[Records from a dataset]
****************************************

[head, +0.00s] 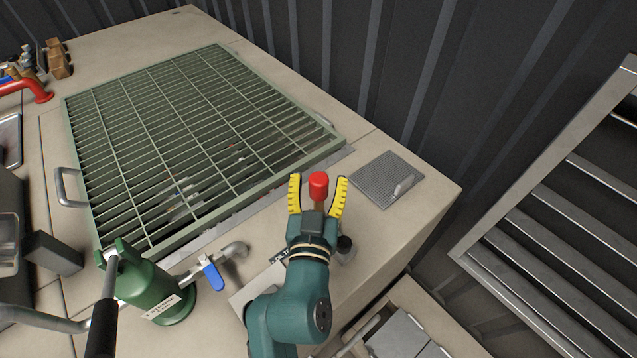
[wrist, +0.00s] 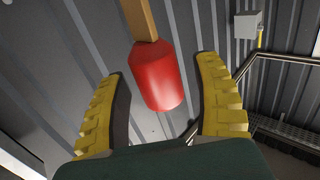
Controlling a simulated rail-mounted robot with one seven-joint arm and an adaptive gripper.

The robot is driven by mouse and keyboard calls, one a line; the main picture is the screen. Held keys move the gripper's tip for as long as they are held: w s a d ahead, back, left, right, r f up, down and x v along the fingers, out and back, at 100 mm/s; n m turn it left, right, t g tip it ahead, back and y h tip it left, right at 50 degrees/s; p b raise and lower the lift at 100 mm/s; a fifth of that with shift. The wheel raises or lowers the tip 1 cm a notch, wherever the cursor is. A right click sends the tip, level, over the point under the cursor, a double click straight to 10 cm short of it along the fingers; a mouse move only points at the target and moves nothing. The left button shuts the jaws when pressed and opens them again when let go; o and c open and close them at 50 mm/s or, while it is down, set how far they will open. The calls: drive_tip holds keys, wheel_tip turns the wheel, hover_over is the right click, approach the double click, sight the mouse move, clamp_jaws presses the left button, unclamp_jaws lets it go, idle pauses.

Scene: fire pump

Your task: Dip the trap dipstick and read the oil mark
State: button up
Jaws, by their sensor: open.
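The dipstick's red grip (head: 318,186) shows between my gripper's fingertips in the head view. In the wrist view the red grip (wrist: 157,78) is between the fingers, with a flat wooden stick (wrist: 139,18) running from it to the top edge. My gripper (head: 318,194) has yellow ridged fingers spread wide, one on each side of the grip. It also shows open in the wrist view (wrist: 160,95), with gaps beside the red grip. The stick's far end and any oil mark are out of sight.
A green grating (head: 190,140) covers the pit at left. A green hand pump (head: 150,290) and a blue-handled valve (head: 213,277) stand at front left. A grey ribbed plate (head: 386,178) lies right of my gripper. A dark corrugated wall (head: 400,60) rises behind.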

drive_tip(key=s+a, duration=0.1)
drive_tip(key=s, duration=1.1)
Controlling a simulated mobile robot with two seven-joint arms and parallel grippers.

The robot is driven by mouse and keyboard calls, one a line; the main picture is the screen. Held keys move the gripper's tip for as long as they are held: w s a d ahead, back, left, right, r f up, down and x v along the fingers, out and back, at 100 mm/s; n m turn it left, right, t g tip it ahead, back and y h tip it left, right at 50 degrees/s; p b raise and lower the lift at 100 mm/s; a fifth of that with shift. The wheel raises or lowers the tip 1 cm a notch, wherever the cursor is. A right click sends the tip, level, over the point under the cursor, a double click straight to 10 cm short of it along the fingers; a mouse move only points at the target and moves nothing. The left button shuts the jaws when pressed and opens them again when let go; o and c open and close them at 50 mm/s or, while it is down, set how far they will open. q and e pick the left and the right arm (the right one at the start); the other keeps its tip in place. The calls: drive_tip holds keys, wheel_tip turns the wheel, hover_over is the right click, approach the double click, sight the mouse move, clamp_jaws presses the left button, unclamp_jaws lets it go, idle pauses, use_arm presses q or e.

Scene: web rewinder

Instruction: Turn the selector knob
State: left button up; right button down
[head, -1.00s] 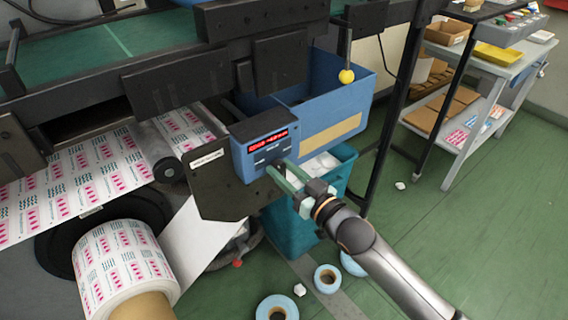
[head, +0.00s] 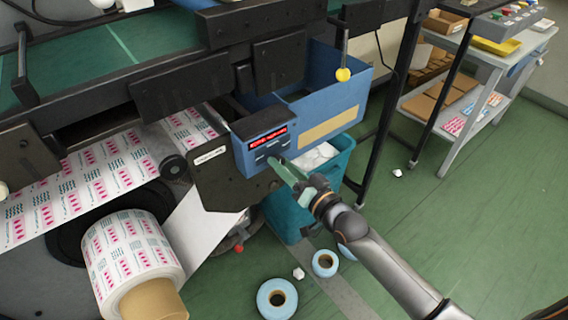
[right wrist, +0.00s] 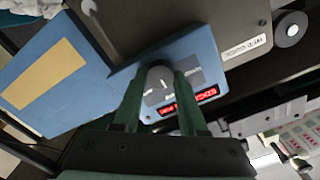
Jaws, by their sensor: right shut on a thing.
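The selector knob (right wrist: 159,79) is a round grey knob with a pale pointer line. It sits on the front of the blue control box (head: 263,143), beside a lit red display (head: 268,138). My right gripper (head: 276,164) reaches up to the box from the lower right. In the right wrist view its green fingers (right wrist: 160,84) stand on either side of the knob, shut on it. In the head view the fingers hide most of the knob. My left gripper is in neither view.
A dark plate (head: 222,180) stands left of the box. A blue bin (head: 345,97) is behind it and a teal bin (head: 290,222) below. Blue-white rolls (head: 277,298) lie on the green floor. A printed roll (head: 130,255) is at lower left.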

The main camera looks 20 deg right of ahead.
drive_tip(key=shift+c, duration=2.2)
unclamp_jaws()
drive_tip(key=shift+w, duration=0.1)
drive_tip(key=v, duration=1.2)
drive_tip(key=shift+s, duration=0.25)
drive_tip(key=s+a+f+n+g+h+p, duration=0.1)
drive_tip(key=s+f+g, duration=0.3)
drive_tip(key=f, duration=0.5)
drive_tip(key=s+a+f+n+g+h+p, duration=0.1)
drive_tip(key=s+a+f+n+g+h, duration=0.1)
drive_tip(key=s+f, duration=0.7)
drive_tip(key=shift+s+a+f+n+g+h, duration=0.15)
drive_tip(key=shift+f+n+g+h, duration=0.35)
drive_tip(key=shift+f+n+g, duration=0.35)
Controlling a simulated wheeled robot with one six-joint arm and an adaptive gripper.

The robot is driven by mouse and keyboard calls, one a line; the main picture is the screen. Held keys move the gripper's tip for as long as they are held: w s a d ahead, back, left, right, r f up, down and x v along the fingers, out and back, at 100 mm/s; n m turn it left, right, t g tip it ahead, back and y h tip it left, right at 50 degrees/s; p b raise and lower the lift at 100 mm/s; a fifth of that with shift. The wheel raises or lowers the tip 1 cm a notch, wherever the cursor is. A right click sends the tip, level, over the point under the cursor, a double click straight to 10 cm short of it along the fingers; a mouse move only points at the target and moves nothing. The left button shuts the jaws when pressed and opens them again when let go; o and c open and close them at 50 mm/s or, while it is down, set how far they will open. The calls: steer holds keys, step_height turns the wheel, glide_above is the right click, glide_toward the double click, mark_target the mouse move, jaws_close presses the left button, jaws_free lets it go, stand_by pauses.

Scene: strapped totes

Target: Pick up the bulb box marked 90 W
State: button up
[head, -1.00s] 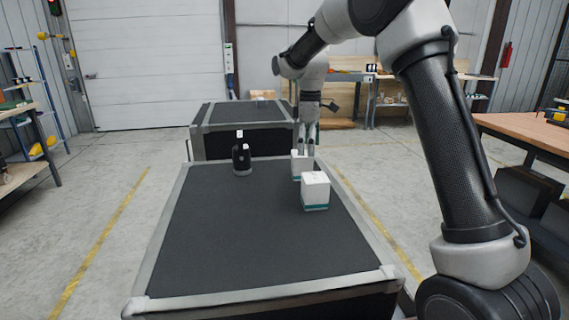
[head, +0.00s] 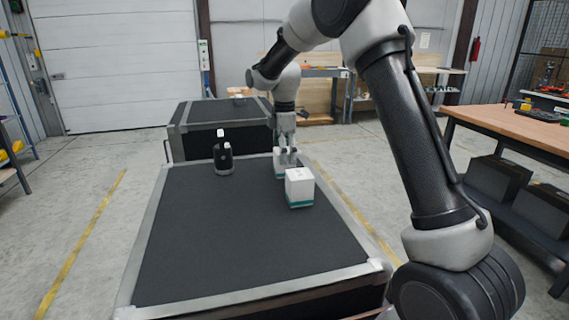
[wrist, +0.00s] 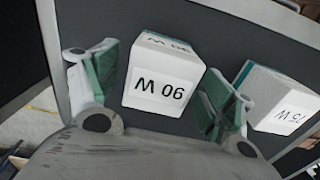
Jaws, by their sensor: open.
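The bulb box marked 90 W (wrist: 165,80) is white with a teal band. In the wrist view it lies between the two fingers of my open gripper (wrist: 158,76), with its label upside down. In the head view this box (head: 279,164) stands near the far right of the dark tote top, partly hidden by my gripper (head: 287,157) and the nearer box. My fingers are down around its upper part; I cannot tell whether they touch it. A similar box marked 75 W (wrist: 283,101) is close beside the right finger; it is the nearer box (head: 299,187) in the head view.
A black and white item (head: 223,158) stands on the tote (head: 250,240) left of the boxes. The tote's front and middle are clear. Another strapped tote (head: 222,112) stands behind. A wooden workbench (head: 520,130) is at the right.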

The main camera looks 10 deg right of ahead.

****************************************

**Instructions for the task:** Find each line that has the word "Controlling", then copy it out.

**Answer to the exercise:**
Controlling a simulated rail-mounted robot with one seven-joint arm and an adaptive gripper.
Controlling a simulated mobile robot with two seven-joint arms and parallel grippers.
Controlling a simulated wheeled robot with one six-joint arm and an adaptive gripper.

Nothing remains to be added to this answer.